Search code examples
pythonjsondictionaryamazon-s3boto3

how to save/upload my result as json file into the sub folders of S3 bucket via python


I have a dictionary as:

My_dict is: 

{'folder_1/folder_2/folder_3/file_1.csv': 'value_1',
 'folder_1/folder_4/folder_5/file_2.csv': 'value_2'}

I would like to add a json file to each folder in S3 which has the file_1.csv and file_2.csv so that the file name will be called value.json including the full path and the corresponding 'value' (i.e {'folder_1/folder_2/folder_3/file_1.csv': 'value_1'}).

I would like to have a value.json file in the S3 folders:

  1. folder_1/folder_2/folder_3
  2. folder_1/folder_4/folder_5

and each folder should have the 'value.json' as

  1. value.json: {'folder_1/folder_2/folder_3/file_1.csv':'value_1'}
  2. value.json: {'folder_1/folder_2/folder_5/file_2.csv': 'value_2'}

I am new to AWS S3 and I have tried:

    for file, h_val in My_dict.items():
        s3.put_object(
            Bucket=bucket_name, Body=json.dumps(My_dict), Key=f"{file.replace('.csv','')}.json"
        )

but this saves same file in each folder and with both results.

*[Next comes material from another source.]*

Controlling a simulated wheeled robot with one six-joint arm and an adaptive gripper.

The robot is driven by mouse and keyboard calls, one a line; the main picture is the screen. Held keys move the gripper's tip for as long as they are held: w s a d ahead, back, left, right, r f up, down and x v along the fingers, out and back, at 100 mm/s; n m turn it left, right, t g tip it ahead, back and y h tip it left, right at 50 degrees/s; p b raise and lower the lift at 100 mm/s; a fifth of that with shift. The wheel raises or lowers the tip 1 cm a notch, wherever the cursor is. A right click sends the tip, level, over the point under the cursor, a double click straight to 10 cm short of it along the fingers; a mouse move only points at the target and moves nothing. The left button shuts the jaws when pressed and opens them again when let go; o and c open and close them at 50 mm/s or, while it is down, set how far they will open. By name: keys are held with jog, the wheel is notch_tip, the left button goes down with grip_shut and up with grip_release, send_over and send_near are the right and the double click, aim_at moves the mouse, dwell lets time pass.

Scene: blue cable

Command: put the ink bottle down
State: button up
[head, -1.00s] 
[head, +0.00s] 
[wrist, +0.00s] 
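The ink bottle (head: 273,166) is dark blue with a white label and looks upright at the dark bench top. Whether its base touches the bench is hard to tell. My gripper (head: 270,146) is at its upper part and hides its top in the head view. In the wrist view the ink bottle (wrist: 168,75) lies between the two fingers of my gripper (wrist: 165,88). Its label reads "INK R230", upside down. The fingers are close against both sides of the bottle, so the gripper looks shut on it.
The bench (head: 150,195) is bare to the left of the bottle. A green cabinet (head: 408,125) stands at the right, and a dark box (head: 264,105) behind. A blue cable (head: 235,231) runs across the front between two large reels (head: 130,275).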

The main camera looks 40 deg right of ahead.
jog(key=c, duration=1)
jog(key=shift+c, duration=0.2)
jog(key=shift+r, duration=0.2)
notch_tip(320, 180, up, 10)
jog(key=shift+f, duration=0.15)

However, I would like to have the json file in each folder by just having its own file name and the corresponding value. Any help would be appreciated.


Solution

  • The following snippet uses os.path.dirname() to turn a filename like folder_1/folder_2/folder_3/file_1.csv into folder_1/folder_2/folder_3/value.json. It also creates a temporary dictionary value for the content of that particular value.json file.

    #!/usr/bin/env python3
    
    import os.path
    import json
    
    My_dict = {
        'folder_1/folder_2/folder_3/file_1.csv': 'value_1',
        'folder_1/folder_4/folder_5/file_2.csv': 'value_2'
    }
    
    for fname, h_val in My_dict.items():
        print("{} => {}/value.json".format(fname, os.path.dirname(fname)))
        value_json = {fname: h_val}
        print("  {}".format(json.dumps(value_json)))
        s3.put_object(
            Bucket=bucket_name,
            Body=json.dumps(value_json),
            Key="{}/value.json".format(os.path.dirname(fname))
        )
    

    The print calls are for clarification only, of course. This answer will only work if, in practice, there is only ever one occurrence of the sub-folders like folder_1/folder_2/folder_3 in My_dict. If there are multiple, with file_X.csv entries, only the last value.json will be the one that remains.